**AIM OF THE TASK:** Restate word for word the lines from the one containing "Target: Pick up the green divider" through the end of the listing below, with both ends included.

BEGIN

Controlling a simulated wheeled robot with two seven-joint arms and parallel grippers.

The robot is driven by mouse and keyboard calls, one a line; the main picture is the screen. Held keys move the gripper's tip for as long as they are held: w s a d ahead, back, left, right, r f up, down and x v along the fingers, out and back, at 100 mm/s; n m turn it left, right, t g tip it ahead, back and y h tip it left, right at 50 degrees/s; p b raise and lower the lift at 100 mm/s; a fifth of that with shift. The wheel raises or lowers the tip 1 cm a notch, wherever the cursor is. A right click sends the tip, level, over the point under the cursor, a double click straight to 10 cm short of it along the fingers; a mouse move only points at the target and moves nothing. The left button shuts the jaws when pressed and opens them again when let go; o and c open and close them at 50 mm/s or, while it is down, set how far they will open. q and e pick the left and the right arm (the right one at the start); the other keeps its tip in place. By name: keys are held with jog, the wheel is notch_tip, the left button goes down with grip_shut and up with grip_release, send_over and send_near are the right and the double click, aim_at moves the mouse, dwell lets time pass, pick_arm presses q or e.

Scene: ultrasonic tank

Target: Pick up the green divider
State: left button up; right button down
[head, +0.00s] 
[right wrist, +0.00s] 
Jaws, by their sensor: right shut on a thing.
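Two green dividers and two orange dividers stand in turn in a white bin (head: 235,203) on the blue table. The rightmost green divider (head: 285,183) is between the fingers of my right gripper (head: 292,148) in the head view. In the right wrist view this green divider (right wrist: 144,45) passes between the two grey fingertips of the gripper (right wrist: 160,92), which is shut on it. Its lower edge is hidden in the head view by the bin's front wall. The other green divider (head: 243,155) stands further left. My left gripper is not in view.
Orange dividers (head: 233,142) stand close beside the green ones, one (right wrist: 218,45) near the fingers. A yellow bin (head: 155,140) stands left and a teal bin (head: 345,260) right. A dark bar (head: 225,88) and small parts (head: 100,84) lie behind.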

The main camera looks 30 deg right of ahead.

END

**OUTPUT:**
Target: Pick up the green divider
State: left button up; right button down
[head, +0.00s] 
[right wrist, +0.00s] 
Jaws, by their sensor: right shut on a thing.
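Two green dividers and two orange dividers stand in turn in a white bin (head: 235,203) on the blue table. The rightmost green divider (head: 285,183) is between the fingers of my right gripper (head: 292,148) in the head view. In the right wrist view this green divider (right wrist: 144,45) passes between the two grey fingertips of the gripper (right wrist: 160,92), which is shut on it. Its lower edge is hidden in the head view by the bin's front wall. The other green divider (head: 243,155) stands further left. My left gripper is not in view.
Orange dividers (head: 233,142) stand close beside the green ones, one (right wrist: 218,45) near the fingers. A yellow bin (head: 155,140) stands left and a teal bin (head: 345,260) right. A dark bar (head: 225,88) and small parts (head: 100,84) lie behind.

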The main camera looks 30 deg right of ahead.

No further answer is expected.